The rink starts out as a thick slab of concrete with miles of pipe embedded in it. The pipes are filled with ice cold brine that comes from a large refrigeration plant. This plant uses the same kind of compressor technology that you find in your home refrigerator/freezer to create the ice cold temperatures. But it has been scaled up to massive size. The brine might be at 15 degrees F so the surface of the concrete drops below freezing.
Onto this frozen stone surface goes an incredibly thin mist of water — less than a millimeter thick. This layer freezes almost instantly and seals the concrete. Another thin layer or two goes on top. This forms the base for the first layer of paint.
Ice is usually painted white. In professional hockey, for example, the rules dictate that white is the ice color. Powdered white ice paint is mixed with water to create a thin liquid that is misted onto the surface.
Imagine a pipe four to eight feet long with misting heads aimed downward and a hose to pump in the paint.

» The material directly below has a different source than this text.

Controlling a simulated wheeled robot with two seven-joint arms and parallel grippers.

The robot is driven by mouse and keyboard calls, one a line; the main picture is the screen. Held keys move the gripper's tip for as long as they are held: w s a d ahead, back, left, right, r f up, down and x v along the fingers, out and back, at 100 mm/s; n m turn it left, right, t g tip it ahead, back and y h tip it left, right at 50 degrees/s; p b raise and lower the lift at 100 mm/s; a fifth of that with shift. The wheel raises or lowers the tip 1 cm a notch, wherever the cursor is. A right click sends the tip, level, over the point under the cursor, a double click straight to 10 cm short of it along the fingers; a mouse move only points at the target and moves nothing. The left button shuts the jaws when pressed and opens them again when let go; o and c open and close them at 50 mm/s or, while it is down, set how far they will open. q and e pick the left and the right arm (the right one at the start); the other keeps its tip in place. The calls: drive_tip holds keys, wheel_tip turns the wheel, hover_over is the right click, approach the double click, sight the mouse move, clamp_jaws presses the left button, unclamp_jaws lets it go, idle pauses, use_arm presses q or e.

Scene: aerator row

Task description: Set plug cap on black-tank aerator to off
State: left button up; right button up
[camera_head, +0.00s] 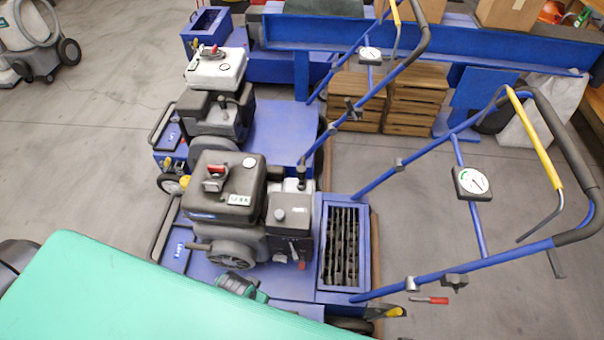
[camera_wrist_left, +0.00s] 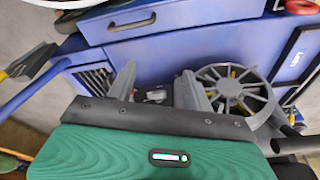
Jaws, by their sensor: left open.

That is the “paintbrush” for laying down the paint on the ice surface. This paint freezes and is then covered with several more clear layers of water to seal it.
A rink will use deionized water to remove any salts or impurities from the ice. This purified water helps to make the ice crystal clear for the logos and lines, and also makes the ice faster.
Next comes all of the lines, markings and logos. These can be made of thin vinyl sheets or they can be hand-painted.
Several layers of water mist seal them in, and then it is time for the ice surface. This is added as a series of a dozen layers or more to create a surface that is about an inch thick.
The thickness is important. If the ice is too thin, the skates might gouge through into the paint layers or right down to the concrete. If it is too thick, it is hard to precisely control the temperature of the ice surface. And that is important because different skaters like different temperatures.
For example, a figure skater wants relatively soft ice, perhaps at 27 degrees F. This gives the surface a little more grip for precision turns, and also prevents cracking after a big jump. Hockey players want harder ice, perhaps at 25 degrees F. In a hockey game you have so many players on the rink that soft ice can get gouged and choppy.
Keeping the surface of the ice at the precise temperature that skaters prefer is not trivial, because the conditions inside the arena are changing constantly. When you fill up an arena with thousands of warm, breathing fans, the temperature and humidity of the air changes quickly. The building’s ventilation system and the ice managers have to adjust to keep the surface perfect.
By the time it is complete, the whole process of building the ice might take a week and use 15,000 gallons of water. Temperature probes feed data back to control systems that adjust the temperate of the concrete slab and therefore the ice surface.
In many venues where professional hockey is played, the surface of the hockey rink may need to be converted into a basketball court or even an indoor monster truck track.
There are two options in these situations. The first is to cover the ice with thick foam insulation and then assemble the hardwood basketball court like a jigsaw puzzle on top of the foam.
In the case of a monster truck show or a circus, the ice is removed. The concrete slab is heated to quickly melt the ice. After the show, the whole weeklong process of constructing the ice is repeated.